[start Data supplied]

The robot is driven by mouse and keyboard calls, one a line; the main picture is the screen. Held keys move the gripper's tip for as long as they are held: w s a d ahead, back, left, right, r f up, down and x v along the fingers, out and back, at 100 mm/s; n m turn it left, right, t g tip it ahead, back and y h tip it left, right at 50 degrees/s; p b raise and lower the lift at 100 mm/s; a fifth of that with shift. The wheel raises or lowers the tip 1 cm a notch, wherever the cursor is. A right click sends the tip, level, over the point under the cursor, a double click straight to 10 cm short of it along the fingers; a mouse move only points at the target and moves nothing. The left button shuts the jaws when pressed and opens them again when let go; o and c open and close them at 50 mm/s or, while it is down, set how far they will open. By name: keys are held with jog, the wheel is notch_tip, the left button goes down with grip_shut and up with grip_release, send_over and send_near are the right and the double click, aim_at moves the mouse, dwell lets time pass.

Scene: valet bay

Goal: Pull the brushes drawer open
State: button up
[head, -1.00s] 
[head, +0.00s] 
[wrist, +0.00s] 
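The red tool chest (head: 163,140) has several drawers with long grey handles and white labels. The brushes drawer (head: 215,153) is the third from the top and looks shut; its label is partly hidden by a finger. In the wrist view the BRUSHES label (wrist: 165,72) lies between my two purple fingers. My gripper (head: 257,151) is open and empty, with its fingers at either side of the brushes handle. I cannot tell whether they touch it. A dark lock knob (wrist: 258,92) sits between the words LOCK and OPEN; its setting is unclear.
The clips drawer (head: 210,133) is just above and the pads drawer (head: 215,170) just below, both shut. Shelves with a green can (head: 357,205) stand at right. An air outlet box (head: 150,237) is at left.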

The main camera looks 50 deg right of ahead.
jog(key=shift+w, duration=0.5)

[end Data supplied]
[start Data supplied]

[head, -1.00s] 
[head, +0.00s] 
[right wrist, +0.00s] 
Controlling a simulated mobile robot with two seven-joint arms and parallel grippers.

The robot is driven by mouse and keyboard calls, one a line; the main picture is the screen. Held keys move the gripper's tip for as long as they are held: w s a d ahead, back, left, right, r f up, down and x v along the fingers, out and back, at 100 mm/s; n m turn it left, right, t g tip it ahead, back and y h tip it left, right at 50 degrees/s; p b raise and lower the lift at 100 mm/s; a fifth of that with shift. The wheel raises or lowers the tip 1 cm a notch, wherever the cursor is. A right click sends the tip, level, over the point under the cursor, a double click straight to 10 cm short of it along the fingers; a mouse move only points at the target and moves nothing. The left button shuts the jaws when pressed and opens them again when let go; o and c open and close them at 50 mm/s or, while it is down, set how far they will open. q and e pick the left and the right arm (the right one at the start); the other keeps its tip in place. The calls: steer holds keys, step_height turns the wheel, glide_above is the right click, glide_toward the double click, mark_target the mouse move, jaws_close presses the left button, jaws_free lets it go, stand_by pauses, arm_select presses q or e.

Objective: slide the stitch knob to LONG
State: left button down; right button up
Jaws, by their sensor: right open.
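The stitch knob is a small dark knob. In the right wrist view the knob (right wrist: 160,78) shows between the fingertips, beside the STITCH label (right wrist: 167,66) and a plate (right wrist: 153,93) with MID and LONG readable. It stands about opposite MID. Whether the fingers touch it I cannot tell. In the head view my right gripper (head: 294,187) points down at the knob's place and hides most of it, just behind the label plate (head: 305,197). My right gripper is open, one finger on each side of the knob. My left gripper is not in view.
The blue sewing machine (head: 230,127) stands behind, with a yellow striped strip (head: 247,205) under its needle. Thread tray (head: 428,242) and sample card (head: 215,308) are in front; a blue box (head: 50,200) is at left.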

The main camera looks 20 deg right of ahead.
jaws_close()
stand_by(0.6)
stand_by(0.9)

[end Data supplied]

In the listing above, locate the line containing "lets time pass." and the line containing "Goal: Pull the brushes drawer open". Extract those two lines and every line between them, exactly as written, and only those.

The robot is driven by mouse and keyboard calls, one a line; the main picture is the screen. Held keys move the gripper's tip for as long as they are held: w s a d ahead, back, left, right, r f up, down and x v along the fingers, out and back, at 100 mm/s; n m turn it left, right, t g tip it ahead, back and y h tip it left, right at 50 degrees/s; p b raise and lower the lift at 100 mm/s; a fifth of that with shift. The wheel raises or lowers the tip 1 cm a notch, wherever the cursor is. A right click sends the tip, level, over the point under the cursor, a double click straight to 10 cm short of it along the fingers; a mouse move only points at the target and moves nothing. The left button shuts the jaws when pressed and opens them again when let go; o and c open and close them at 50 mm/s or, while it is down, set how far they will open. By name: keys are held with jog, the wheel is notch_tip, the left button goes down with grip_shut and up with grip_release, send_over and send_near are the right and the double click, aim_at moves the mouse, dwell lets time pass.

Scene: valet bay

Goal: Pull the brushes drawer open

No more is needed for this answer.